• WORK TO BE COMPLETED:
Please copy all the lines that follow, word for word.

═════ PROVIDED DATA

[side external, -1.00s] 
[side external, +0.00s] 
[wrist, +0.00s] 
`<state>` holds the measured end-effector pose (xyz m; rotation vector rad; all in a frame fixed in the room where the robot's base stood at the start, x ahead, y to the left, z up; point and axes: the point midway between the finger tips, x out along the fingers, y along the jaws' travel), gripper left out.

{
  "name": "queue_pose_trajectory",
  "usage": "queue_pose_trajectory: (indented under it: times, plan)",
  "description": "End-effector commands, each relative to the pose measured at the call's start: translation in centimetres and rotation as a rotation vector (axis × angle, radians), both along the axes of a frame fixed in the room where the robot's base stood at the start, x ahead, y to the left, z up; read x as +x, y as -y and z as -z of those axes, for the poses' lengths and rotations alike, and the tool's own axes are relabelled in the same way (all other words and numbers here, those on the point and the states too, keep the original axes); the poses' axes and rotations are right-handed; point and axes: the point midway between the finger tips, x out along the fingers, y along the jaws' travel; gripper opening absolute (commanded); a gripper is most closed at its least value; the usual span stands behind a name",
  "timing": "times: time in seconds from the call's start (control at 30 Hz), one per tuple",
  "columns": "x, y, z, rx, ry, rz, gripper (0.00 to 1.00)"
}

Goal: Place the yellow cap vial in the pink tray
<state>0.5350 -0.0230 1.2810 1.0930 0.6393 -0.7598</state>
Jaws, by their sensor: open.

══════════

• WORKED ANSWER:
[side external, -1.00s] 
[side external, +0.00s] 
[wrist, +0.00s] 
`<state>` holds the measured end-effector pose (xyz m; rotation vector rad; all in a frame fixed in the room where the robot's base stood at the start, x ahead, y to the left, z up; point and axes: the point midway between the finger tips, x out along the fingers, y along the jaws' travel), gripper left out.

{
  "name": "queue_pose_trajectory",
  "usage": "queue_pose_trajectory: (indented under it: times, plan)",
  "description": "End-effector commands, each relative to the pose measured at the call's start: translation in centimetres and rotation as a rotation vector (axis × angle, radians), both along the axes of a frame fixed in the room where the robot's base stood at the start, x ahead, y to the left, z up; read x as +x, y as -y and z as -z of those axes, for the poses' lengths and rotations alike, and the tool's own axes are relabelled in the same way (all other words and numbers here, those on the point and the states too, keep the original axes); the poses' axes and rotations are right-handed; point and axes: the point midway between the finger tips, x out along the fingers, y along the jaws' travel; gripper opening absolute (commanded); a gripper is most closed at its least value; the usual span stands behind a name",
  "timing": "times: time in seconds from the call's start (control at 30 Hz), one per tuple",
  "columns": "x, y, z, rx, ry, rz, gripper (0.00 to 1.00)"
}

Goal: Place the yellow cap vial in the pink tray
<state>0.5350 -0.0230 1.2810 1.0930 0.6393 -0.7598</state>
Jaws, by their sensor: open.

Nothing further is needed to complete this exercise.